◆ What to do
Copy out all lines where "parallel" appears.

◆ Source data
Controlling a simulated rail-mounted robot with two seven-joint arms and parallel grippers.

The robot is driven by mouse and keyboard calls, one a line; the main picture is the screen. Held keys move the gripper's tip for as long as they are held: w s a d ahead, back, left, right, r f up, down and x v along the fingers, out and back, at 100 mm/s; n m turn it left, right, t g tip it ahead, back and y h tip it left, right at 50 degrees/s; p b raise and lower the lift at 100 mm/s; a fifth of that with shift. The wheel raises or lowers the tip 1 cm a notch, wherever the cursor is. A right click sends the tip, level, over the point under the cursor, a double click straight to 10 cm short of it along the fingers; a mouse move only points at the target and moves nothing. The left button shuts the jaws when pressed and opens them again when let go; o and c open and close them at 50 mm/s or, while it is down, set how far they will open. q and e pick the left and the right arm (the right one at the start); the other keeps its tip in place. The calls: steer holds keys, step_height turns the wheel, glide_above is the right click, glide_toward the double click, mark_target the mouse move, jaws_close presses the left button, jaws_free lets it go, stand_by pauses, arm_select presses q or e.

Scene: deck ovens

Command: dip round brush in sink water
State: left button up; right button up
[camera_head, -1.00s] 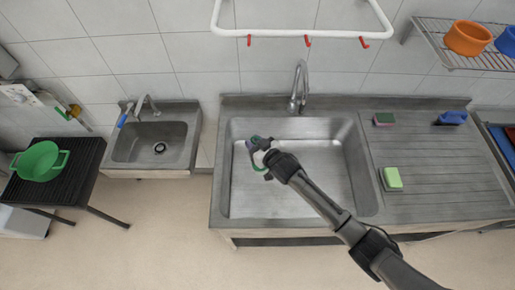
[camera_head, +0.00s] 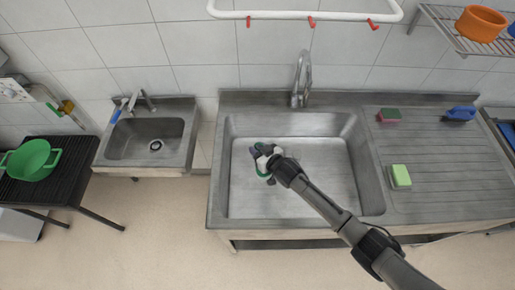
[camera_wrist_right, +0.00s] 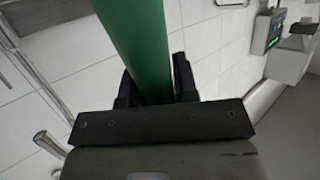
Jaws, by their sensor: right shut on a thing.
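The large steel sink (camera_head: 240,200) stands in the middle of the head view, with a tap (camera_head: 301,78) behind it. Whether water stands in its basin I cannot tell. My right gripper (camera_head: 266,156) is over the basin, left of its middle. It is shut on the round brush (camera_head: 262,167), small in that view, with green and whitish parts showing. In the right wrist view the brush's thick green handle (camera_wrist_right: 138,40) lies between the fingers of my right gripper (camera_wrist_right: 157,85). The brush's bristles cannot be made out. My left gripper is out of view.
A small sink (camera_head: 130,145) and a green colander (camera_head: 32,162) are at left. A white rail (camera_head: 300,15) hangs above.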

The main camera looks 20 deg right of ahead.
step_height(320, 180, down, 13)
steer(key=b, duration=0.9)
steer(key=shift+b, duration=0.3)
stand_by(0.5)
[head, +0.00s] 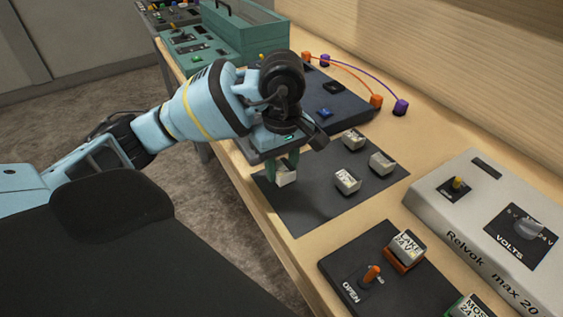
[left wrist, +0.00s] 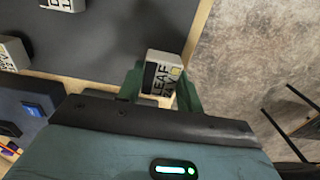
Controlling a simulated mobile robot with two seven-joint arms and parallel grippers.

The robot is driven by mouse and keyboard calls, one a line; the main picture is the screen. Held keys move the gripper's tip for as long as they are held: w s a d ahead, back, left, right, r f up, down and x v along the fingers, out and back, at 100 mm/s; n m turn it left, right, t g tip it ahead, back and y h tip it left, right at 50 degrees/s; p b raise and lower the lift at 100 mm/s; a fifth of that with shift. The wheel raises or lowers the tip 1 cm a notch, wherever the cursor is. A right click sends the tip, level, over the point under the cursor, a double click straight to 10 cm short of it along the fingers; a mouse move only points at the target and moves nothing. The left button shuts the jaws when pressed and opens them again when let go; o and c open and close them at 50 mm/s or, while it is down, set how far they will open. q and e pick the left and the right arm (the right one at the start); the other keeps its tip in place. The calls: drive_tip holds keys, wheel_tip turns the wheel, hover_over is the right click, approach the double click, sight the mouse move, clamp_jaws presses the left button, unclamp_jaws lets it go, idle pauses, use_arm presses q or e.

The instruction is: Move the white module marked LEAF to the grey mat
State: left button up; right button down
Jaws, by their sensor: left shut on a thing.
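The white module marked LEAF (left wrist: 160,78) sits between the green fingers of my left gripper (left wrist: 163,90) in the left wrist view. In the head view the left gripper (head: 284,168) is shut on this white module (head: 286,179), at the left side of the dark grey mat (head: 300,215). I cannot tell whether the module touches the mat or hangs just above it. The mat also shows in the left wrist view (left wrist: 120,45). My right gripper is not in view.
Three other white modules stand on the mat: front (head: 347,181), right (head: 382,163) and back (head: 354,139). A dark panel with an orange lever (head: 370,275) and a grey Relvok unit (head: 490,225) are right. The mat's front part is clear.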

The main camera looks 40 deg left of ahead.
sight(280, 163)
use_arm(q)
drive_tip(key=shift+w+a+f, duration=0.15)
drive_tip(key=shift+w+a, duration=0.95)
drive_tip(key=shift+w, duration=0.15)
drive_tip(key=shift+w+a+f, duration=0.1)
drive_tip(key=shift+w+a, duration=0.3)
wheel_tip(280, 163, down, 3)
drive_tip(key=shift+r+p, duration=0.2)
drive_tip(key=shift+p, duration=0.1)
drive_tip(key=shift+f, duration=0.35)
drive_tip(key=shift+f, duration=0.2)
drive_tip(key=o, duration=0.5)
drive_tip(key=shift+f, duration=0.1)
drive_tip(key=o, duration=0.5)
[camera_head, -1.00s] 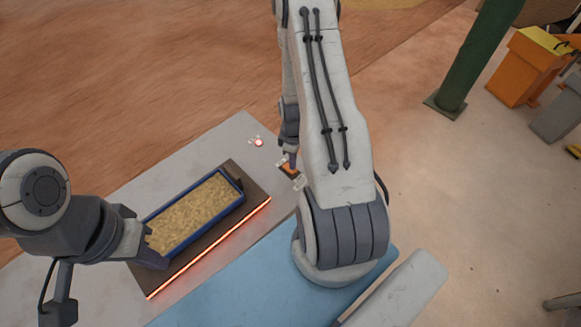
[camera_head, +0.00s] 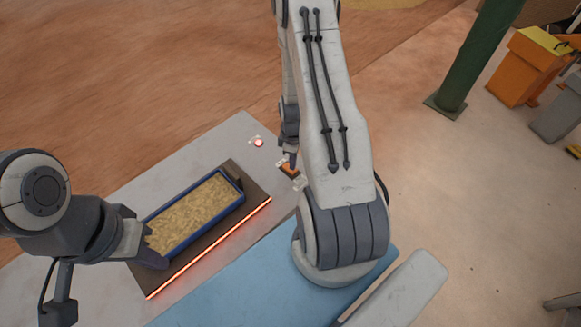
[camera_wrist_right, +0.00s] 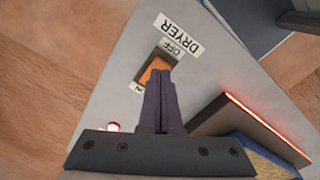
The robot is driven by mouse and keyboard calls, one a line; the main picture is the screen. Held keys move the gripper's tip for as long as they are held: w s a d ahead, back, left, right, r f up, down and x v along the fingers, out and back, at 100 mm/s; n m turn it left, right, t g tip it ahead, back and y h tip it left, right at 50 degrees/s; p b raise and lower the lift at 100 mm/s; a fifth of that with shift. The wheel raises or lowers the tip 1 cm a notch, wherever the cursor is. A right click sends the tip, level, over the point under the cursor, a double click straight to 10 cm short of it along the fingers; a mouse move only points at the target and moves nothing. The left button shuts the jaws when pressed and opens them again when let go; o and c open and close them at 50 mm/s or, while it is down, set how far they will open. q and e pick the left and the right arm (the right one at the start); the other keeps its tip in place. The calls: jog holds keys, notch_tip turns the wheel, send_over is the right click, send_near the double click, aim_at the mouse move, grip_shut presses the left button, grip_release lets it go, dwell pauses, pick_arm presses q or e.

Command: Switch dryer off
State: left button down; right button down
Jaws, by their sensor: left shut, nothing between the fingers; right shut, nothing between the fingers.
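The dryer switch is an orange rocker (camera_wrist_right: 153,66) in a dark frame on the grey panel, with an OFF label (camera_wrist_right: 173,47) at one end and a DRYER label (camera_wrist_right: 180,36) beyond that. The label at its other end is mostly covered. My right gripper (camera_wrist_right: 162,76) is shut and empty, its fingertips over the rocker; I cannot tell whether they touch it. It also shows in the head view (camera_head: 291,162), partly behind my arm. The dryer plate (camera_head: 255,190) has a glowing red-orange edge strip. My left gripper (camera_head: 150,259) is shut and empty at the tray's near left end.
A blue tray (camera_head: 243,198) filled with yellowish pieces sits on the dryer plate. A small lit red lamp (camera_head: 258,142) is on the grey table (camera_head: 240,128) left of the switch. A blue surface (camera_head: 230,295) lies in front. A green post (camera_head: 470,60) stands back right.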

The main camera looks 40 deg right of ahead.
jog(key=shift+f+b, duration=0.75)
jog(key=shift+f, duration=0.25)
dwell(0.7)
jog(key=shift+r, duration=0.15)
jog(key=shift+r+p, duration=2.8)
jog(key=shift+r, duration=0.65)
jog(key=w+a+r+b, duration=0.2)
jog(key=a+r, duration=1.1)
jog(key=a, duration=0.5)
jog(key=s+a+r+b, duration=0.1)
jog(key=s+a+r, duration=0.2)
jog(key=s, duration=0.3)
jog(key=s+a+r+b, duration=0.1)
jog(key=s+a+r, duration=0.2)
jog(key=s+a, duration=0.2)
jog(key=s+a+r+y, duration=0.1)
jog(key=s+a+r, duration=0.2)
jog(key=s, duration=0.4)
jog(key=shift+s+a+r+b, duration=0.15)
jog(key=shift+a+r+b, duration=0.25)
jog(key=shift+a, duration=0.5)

◆ Exercise solution
Controlling a simulated rail-mounted robot with two seven-joint arms and parallel grippers.
Controlling a simulated mobile robot with two seven-joint arms and parallel grippers.

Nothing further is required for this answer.